Data entries:
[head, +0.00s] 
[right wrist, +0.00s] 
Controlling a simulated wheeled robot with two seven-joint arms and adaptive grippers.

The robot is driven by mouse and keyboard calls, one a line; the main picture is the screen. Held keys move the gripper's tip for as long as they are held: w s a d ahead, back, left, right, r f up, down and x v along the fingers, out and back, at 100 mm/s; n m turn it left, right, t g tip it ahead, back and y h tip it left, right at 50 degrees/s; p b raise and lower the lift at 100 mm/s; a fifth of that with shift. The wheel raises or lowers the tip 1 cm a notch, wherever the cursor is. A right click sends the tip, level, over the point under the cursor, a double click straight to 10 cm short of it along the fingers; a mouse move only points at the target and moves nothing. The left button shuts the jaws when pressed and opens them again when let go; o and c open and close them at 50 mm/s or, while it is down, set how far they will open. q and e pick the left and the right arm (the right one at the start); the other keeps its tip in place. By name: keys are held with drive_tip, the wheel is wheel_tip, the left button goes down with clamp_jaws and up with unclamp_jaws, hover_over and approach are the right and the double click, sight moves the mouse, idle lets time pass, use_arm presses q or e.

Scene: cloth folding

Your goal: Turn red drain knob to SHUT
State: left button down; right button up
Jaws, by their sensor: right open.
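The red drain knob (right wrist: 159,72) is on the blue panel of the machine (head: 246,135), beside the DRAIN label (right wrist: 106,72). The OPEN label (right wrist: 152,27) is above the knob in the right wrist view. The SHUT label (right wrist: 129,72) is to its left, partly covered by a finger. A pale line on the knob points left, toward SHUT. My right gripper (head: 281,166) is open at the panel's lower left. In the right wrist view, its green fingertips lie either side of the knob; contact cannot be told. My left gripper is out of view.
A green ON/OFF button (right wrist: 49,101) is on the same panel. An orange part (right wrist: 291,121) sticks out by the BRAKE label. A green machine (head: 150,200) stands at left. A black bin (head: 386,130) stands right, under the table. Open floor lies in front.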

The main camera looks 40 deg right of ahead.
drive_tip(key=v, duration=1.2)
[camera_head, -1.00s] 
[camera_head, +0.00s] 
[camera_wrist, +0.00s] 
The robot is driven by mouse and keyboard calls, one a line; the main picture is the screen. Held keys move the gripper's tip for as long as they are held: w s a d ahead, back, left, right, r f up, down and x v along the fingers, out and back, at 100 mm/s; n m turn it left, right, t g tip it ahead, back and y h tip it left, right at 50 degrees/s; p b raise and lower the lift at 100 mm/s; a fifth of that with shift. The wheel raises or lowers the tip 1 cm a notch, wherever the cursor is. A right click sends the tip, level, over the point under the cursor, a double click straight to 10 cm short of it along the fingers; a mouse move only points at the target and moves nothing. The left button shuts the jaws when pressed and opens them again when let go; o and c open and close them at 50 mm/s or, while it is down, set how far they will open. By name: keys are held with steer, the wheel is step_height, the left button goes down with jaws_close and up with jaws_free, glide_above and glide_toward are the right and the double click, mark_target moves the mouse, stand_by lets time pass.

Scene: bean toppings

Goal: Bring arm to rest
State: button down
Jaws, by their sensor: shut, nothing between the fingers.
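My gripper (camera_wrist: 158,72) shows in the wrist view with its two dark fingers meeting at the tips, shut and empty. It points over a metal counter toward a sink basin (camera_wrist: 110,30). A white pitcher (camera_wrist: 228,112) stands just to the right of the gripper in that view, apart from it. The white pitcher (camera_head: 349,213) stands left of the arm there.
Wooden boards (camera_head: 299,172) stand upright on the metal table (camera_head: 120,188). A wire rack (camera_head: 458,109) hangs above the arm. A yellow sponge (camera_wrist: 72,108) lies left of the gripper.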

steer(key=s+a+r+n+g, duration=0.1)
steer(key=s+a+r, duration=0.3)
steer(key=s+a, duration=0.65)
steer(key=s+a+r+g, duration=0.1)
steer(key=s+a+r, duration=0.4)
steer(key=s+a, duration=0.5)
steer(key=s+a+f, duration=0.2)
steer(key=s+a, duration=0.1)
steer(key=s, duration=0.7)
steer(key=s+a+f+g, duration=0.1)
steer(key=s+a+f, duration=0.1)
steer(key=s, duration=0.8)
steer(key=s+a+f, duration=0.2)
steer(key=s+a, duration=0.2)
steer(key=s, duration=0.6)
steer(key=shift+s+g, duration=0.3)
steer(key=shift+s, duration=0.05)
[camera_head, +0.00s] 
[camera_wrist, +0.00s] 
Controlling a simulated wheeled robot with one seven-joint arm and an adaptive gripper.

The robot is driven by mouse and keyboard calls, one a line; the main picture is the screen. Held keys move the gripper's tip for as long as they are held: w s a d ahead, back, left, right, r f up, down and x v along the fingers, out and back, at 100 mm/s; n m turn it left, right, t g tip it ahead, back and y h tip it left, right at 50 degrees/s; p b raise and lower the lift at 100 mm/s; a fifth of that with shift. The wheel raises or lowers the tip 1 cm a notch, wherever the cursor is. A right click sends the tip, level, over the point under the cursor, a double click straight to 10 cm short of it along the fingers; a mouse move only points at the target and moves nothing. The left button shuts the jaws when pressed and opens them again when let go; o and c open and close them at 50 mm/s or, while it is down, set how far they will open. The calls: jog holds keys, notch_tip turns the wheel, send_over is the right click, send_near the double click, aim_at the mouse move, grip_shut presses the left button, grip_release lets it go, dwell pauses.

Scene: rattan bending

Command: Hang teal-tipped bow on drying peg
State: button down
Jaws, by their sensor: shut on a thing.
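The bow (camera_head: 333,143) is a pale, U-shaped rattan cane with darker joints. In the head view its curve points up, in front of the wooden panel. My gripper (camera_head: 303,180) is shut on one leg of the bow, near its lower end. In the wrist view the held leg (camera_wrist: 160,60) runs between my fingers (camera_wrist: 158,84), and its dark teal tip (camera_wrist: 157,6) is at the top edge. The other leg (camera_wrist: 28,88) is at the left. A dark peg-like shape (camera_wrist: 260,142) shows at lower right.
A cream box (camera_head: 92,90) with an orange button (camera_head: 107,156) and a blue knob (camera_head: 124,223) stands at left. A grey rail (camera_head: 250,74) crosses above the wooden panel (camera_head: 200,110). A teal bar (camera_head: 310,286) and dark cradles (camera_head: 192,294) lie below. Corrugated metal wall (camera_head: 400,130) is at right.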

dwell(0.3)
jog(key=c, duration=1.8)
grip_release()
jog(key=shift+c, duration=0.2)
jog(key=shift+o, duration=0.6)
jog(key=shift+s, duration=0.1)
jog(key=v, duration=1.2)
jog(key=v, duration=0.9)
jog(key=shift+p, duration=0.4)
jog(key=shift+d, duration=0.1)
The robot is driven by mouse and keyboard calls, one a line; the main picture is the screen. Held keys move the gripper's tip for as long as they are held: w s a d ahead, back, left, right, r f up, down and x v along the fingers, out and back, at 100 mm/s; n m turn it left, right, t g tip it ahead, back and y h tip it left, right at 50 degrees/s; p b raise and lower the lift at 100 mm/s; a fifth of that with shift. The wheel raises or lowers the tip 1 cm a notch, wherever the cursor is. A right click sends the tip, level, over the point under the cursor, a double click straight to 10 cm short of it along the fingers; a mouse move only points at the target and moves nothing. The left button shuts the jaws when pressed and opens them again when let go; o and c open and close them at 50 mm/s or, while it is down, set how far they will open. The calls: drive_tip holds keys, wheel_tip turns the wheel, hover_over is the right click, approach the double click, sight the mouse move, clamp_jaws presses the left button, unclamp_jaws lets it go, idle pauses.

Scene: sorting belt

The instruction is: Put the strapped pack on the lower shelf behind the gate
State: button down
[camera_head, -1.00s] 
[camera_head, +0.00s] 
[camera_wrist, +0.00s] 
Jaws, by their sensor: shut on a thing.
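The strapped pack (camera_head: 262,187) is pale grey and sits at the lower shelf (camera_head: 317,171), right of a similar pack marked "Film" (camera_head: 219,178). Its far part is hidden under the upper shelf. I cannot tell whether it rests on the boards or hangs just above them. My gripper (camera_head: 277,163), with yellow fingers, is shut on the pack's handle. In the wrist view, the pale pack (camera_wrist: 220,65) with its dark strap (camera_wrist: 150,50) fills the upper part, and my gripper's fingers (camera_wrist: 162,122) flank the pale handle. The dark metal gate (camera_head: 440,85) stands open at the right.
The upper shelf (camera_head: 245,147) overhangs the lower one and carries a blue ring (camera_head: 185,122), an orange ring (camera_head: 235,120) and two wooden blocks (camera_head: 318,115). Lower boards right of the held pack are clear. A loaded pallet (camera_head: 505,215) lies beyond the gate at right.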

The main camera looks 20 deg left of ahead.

• _Problem to solve_:
Isolate the lines that hold the word "seven" and copy all of them.

• _Right answer_:
Controlling a simulated wheeled robot with two seven-joint arms and adaptive grippers.
Controlling a simulated wheeled robot with one seven-joint arm and an adaptive gripper.

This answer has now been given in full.